* [Goal]: Repeat every line exactly, keeping the pictures out of the copy.

* [Source material]:
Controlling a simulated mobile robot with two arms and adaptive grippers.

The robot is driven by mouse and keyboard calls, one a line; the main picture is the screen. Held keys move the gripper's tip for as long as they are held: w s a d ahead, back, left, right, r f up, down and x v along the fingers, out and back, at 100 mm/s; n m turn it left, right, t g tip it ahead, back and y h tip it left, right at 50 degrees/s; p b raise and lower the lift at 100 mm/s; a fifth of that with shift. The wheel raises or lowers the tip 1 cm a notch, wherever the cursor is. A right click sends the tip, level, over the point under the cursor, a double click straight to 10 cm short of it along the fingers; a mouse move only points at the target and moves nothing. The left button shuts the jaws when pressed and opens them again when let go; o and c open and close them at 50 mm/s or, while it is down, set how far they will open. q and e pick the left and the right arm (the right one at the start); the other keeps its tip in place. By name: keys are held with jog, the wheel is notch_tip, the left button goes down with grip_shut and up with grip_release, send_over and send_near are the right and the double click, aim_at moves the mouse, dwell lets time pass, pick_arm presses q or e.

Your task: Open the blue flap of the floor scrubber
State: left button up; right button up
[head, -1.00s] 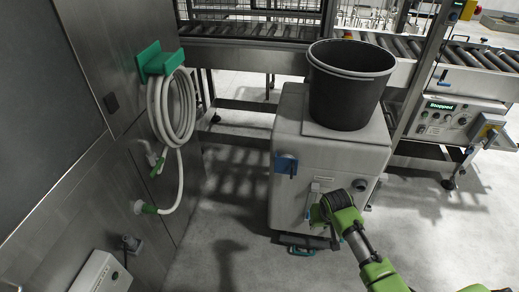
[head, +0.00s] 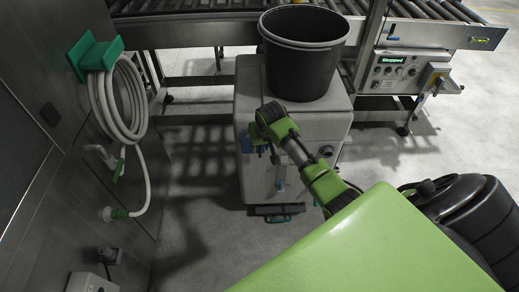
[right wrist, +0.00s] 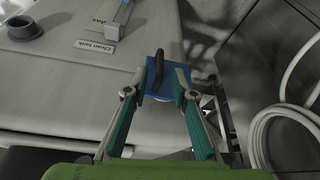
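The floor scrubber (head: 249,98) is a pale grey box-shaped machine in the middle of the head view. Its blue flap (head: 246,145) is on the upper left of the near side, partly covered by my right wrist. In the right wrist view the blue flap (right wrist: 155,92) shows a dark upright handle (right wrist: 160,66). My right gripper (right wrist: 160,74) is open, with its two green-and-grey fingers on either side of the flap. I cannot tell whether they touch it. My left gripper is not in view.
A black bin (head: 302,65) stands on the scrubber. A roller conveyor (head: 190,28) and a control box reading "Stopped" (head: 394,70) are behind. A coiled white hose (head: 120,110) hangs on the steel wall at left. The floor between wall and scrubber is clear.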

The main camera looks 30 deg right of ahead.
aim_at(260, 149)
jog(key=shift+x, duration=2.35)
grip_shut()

* [The response]:
Controlling a simulated mobile robot with two arms and adaptive grippers.

The robot is driven by mouse and keyboard calls, one a line; the main picture is the screen. Held keys move the gripper's tip for as long as they are held: w s a d ahead, back, left, right, r f up, down and x v along the fingers, out and back, at 100 mm/s; n m turn it left, right, t g tip it ahead, back and y h tip it left, right at 50 degrees/s; p b raise and lower the lift at 100 mm/s; a fifth of that with shift. The wheel raises or lowers the tip 1 cm a notch, wherever the cursor is. A right click sends the tip, level, over the point under the cursor, a double click straight to 10 cm short of it along the fingers; a mouse move only points at the target and moves nothing. The left button shuts the jaws when pressed and opens them again when let go; o and c open and close them at 50 mm/s or, while it is down, set how far they will open. q and e pick the left and the right arm (the right one at the start); the other keeps its tip in place. By name: keys are held with jog, the wheel is notch_tip, the left button goes down with grip_shut and up with grip_release, send_over and send_near are the right and the double click, aim_at moves the mouse, dwell lets time pass, pick_arm presses q or e.

Your task: Open the blue flap of the floor scrubber
State: left button up; right button up
[head, -1.00s] 
[head, +0.00s] 
[right wrist, +0.00s] 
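The floor scrubber (head: 249,98) is a pale grey box-shaped machine in the middle of the head view. Its blue flap (head: 246,145) is on the upper left of the near side, partly covered by my right wrist. In the right wrist view the blue flap (right wrist: 155,92) shows a dark upright handle (right wrist: 160,66). My right gripper (right wrist: 160,74) is open, with its two green-and-grey fingers on either side of the flap. I cannot tell whether they touch it. My left gripper is not in view.
A black bin (head: 302,65) stands on the scrubber. A roller conveyor (head: 190,28) and a control box reading "Stopped" (head: 394,70) are behind. A coiled white hose (head: 120,110) hangs on the steel wall at left. The floor between wall and scrubber is clear.

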The main camera looks 30 deg right of ahead.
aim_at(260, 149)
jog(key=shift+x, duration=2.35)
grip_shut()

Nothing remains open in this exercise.